(Dataset excerpt)
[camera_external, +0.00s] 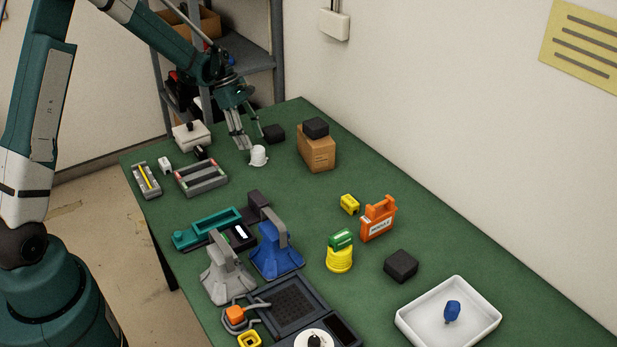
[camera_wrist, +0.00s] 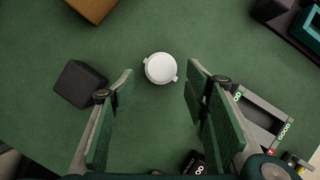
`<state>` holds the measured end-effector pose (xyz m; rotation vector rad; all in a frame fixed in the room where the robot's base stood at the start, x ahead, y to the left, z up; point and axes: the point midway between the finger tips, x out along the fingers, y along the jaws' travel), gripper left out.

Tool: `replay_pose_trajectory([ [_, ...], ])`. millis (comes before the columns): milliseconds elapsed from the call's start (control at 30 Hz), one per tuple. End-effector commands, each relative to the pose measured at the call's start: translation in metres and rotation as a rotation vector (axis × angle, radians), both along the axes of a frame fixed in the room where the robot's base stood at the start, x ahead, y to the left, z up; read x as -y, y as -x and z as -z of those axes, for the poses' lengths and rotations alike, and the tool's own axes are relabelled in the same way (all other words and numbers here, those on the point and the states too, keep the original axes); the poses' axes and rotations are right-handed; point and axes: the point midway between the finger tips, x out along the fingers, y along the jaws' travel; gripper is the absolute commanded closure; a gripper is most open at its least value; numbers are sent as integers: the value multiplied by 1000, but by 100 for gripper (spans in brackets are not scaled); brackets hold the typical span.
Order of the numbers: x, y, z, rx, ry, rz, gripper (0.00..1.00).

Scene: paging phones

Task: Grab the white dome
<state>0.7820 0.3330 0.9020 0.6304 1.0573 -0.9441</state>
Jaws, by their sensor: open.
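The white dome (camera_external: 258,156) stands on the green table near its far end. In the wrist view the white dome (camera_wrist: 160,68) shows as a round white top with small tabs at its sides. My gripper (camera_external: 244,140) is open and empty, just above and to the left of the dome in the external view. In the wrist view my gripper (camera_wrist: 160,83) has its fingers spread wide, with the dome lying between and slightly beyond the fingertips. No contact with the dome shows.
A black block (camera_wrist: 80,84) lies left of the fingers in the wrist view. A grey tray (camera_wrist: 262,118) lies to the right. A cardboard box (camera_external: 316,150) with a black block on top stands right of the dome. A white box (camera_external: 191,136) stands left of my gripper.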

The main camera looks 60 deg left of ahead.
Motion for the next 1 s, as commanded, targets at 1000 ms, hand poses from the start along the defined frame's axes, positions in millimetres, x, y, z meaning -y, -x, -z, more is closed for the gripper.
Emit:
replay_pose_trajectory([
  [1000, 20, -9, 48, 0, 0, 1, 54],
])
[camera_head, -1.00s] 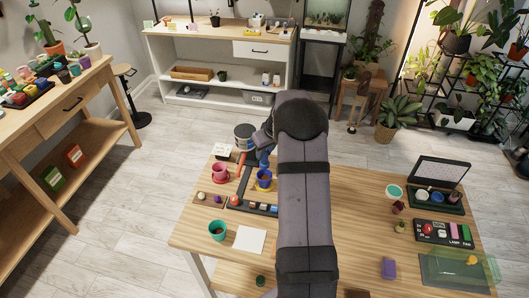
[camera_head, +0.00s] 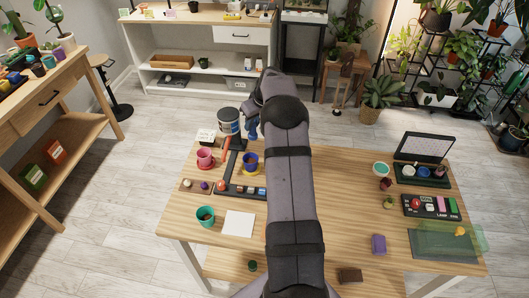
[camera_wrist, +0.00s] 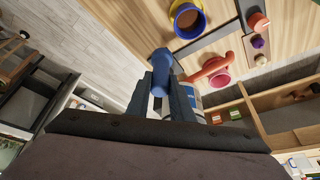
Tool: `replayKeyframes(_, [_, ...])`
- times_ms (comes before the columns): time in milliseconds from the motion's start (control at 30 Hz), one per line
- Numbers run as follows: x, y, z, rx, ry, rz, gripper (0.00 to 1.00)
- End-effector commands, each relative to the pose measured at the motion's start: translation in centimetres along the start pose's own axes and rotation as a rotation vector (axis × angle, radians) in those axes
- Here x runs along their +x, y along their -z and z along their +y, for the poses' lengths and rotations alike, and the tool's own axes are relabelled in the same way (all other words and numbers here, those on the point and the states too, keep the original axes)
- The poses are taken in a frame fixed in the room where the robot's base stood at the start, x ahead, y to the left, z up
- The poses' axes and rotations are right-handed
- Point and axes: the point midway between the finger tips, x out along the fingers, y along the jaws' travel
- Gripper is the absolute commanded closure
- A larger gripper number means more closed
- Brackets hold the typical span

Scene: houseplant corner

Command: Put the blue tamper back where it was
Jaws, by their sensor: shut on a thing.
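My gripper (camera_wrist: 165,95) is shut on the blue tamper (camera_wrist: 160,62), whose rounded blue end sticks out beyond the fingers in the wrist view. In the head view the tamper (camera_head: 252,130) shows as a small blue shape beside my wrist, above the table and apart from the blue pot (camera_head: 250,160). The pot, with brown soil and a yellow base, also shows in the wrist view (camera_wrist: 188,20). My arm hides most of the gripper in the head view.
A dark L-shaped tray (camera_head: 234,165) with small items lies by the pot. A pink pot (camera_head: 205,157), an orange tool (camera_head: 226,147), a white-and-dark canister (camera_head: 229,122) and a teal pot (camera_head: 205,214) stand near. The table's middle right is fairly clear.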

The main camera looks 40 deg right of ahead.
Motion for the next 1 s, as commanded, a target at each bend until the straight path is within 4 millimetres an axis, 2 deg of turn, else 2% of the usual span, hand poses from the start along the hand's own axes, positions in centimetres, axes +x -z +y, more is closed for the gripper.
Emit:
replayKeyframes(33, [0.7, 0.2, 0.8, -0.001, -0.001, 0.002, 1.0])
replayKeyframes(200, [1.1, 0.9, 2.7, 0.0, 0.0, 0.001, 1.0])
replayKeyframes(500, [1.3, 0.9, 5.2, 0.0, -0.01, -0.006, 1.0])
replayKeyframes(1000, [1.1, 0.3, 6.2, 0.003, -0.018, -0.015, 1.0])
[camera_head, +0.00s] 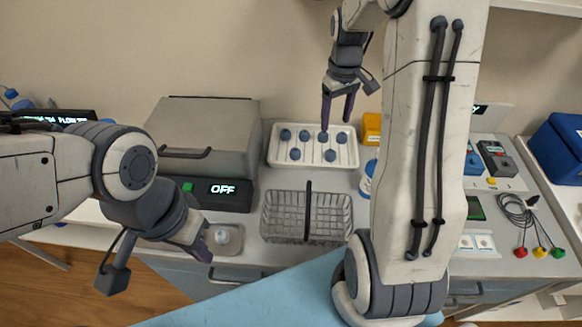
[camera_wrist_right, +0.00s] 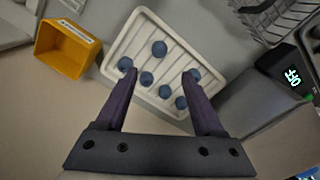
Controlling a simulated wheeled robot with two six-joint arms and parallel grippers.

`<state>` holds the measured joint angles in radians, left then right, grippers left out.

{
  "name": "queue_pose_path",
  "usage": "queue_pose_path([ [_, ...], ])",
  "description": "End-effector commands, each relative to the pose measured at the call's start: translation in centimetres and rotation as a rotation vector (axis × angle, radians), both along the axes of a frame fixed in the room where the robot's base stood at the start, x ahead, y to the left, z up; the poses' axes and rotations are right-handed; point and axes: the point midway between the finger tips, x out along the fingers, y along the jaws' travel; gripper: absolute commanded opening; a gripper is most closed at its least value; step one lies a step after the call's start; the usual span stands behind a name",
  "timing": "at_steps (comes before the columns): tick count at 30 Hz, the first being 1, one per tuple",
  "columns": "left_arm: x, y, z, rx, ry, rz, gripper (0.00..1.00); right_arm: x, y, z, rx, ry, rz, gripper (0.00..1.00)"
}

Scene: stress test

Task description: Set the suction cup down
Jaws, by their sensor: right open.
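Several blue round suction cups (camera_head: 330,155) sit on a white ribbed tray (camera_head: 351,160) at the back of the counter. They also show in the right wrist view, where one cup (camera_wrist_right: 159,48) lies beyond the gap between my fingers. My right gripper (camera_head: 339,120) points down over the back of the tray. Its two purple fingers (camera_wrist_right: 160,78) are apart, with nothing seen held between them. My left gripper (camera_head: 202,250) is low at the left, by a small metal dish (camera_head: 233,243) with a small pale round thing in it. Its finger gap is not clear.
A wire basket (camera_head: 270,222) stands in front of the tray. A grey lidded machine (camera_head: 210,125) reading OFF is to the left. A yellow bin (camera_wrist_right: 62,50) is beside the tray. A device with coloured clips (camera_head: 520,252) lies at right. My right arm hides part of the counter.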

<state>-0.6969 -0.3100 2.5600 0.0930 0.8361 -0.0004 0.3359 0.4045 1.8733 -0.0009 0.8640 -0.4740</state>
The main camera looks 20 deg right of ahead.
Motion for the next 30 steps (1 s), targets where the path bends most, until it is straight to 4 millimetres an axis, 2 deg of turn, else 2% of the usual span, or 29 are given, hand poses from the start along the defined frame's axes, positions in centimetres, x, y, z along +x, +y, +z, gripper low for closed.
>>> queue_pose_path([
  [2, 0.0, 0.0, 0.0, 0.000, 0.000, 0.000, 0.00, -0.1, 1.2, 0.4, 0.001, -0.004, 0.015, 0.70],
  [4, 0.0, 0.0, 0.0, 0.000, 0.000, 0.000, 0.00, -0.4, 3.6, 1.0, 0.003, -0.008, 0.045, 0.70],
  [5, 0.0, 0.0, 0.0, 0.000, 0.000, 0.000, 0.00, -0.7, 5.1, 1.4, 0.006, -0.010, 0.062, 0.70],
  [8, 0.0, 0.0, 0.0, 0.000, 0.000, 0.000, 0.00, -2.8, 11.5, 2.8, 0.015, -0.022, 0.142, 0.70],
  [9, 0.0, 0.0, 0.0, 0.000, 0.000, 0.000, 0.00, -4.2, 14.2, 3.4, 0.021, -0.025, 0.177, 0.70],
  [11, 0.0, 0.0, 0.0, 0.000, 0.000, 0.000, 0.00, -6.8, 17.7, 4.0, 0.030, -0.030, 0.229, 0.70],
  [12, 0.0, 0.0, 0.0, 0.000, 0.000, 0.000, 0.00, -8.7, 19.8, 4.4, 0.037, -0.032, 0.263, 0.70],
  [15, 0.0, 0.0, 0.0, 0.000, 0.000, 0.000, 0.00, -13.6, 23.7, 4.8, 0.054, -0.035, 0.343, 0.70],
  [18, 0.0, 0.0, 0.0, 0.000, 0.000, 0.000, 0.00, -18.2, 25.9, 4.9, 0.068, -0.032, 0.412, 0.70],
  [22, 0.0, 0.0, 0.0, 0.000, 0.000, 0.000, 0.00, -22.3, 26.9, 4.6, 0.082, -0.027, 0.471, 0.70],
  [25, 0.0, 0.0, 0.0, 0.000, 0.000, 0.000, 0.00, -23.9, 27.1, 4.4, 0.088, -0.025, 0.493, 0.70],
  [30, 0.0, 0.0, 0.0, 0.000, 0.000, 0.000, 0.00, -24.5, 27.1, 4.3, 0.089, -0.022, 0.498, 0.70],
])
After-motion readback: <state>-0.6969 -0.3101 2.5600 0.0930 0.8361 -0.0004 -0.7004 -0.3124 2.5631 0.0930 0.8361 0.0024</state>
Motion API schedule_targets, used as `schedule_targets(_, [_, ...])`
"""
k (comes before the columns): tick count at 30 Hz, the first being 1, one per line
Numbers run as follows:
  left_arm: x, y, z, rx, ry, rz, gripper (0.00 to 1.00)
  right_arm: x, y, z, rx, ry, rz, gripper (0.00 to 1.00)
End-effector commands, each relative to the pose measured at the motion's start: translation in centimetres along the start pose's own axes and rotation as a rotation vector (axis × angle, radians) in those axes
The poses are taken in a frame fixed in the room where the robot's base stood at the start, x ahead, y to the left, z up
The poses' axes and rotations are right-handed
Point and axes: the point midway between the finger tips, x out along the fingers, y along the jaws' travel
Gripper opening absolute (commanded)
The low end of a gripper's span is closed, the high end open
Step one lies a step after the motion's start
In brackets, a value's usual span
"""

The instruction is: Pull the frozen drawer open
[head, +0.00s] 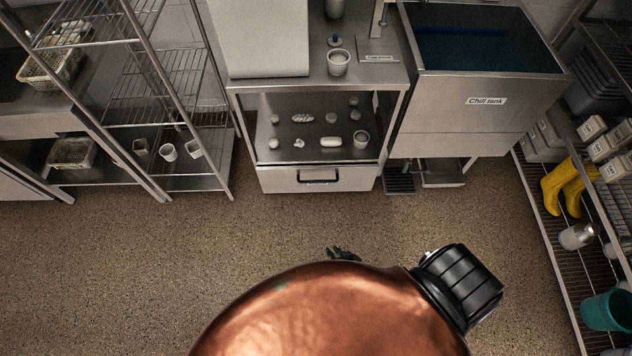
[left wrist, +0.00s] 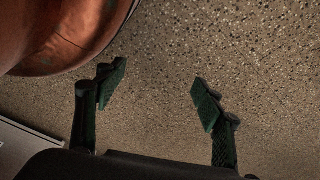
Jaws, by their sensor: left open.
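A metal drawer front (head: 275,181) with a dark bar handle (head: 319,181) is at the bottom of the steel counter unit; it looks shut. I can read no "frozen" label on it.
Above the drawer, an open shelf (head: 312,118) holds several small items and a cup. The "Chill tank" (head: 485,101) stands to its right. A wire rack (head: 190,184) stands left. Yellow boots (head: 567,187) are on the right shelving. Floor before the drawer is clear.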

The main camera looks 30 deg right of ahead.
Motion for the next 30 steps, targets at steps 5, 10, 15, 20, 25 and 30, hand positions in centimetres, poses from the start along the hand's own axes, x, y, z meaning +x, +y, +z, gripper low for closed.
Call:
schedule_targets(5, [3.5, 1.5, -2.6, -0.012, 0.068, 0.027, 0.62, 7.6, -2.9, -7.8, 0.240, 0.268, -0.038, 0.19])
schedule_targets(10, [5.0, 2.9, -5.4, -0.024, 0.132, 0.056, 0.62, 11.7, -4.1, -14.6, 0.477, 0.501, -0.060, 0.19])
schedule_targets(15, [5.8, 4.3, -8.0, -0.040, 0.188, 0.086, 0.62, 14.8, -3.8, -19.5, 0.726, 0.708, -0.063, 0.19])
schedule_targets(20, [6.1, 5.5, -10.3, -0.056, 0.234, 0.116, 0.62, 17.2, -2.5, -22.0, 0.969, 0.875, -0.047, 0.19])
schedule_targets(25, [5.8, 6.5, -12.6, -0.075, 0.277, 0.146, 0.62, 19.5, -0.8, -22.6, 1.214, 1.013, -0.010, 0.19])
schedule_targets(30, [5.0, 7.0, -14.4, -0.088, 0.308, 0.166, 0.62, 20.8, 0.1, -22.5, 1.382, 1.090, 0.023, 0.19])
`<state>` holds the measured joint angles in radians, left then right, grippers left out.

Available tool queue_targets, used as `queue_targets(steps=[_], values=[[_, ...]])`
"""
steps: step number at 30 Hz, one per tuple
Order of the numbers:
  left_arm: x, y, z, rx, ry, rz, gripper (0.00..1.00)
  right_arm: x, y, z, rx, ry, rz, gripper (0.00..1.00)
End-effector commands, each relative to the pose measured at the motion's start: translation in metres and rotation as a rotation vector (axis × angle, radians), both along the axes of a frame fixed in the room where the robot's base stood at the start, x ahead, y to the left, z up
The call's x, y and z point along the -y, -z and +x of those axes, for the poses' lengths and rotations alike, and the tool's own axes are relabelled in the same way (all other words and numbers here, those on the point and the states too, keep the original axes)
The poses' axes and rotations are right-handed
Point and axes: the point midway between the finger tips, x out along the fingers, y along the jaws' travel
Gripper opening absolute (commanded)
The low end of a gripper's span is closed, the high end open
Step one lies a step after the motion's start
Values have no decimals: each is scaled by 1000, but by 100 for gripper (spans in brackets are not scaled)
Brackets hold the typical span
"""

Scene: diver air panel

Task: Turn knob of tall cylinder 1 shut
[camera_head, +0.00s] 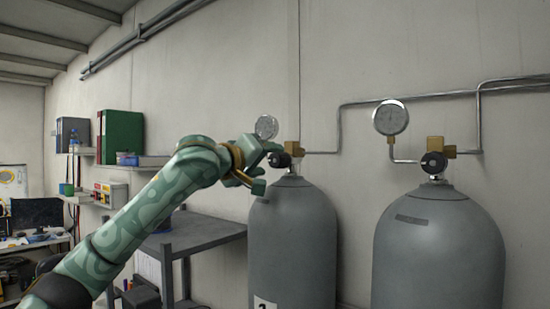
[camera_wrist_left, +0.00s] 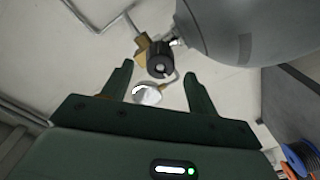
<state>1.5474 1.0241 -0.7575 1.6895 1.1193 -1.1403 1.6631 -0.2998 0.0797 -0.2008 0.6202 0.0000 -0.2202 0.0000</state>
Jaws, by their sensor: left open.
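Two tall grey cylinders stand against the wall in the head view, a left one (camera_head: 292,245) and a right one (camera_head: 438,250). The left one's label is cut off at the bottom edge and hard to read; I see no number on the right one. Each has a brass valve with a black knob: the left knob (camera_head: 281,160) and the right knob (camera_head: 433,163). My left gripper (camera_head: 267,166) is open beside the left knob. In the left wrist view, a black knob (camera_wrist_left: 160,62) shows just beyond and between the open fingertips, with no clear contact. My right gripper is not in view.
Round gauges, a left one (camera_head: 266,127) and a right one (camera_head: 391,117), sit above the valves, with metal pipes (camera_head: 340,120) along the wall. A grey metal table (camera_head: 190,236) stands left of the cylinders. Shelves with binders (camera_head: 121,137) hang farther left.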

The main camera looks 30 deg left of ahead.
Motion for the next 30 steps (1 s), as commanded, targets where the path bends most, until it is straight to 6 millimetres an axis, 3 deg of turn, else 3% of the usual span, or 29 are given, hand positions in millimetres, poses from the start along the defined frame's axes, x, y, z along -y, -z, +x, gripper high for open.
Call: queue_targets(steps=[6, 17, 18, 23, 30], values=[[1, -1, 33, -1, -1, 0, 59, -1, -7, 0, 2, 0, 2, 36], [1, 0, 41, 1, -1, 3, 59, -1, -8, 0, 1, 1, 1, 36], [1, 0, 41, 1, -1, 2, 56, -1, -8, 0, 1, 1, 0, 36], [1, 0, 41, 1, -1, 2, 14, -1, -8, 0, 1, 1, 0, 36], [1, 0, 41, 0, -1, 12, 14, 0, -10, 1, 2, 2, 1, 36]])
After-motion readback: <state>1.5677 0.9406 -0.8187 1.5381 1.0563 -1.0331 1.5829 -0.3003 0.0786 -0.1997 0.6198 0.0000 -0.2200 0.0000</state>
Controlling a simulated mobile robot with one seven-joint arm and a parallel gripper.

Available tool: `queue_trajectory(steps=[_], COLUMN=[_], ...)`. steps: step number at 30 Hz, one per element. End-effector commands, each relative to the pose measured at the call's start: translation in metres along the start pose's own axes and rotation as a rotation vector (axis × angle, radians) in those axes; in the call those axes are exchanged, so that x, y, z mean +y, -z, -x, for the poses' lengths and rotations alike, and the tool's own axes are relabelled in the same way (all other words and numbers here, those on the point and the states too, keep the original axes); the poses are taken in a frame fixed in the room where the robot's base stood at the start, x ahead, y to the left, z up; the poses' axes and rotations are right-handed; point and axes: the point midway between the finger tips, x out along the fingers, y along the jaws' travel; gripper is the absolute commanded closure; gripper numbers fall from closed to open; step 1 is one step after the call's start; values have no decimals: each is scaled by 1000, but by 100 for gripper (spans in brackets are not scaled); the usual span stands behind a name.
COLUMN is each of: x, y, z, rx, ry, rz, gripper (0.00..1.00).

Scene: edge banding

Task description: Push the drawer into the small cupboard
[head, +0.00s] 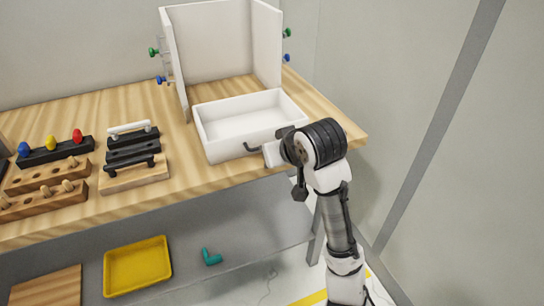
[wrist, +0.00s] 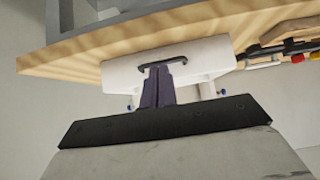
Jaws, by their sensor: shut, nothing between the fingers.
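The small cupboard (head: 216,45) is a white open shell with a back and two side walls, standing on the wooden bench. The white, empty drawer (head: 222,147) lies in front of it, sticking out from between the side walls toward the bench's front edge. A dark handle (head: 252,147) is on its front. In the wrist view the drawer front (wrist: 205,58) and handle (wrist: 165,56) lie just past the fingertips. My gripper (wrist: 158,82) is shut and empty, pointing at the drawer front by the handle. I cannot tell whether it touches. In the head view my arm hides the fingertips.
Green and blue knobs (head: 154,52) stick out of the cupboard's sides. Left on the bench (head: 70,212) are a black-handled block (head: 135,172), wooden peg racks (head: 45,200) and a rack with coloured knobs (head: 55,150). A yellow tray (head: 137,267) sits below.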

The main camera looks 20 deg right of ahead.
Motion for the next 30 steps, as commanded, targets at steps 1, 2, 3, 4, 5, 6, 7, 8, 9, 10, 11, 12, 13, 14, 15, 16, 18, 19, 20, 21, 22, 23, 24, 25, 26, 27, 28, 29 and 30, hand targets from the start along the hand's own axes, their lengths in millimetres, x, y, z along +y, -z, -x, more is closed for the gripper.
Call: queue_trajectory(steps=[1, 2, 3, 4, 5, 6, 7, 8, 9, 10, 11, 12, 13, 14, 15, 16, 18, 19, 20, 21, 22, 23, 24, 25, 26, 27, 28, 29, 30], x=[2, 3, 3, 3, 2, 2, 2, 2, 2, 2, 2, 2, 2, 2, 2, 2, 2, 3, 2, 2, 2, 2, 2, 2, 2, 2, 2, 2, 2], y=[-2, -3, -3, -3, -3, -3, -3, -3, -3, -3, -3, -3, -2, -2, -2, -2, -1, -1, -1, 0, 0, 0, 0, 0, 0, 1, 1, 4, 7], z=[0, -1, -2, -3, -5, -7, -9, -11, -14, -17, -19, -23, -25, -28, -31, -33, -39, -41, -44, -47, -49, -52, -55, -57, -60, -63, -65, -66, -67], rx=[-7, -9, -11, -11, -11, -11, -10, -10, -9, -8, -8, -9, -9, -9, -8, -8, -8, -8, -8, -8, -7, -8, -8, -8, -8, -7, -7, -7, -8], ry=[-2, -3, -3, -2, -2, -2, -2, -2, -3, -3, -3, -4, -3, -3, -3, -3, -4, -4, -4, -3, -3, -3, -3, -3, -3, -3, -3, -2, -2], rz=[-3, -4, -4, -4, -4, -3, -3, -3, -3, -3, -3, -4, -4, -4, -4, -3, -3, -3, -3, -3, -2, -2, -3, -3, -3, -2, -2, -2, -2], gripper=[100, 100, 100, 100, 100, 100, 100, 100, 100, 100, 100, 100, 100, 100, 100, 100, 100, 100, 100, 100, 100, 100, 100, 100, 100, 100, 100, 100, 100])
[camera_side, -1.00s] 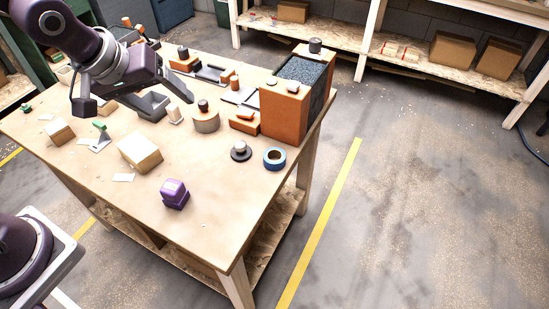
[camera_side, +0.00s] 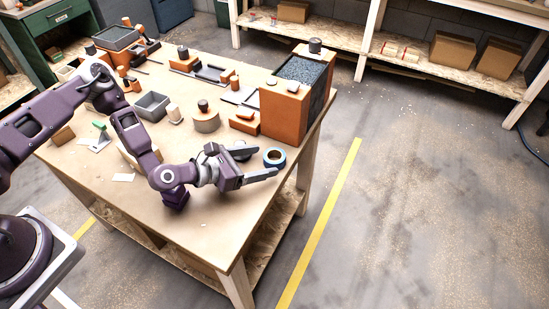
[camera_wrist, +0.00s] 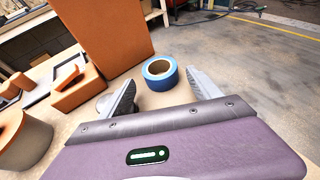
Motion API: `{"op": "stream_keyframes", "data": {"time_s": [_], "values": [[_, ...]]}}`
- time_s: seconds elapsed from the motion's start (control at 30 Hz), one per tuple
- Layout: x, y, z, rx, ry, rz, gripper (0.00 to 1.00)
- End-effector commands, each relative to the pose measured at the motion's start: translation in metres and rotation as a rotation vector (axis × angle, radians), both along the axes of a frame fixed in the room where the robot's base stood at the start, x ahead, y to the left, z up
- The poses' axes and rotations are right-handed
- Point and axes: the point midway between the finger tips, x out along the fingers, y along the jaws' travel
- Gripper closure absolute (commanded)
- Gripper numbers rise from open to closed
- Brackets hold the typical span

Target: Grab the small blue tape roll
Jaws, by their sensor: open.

• [Work required] The required answer is a single number: the count of lines in the entries that hold the string "parallel".

• [The response] 2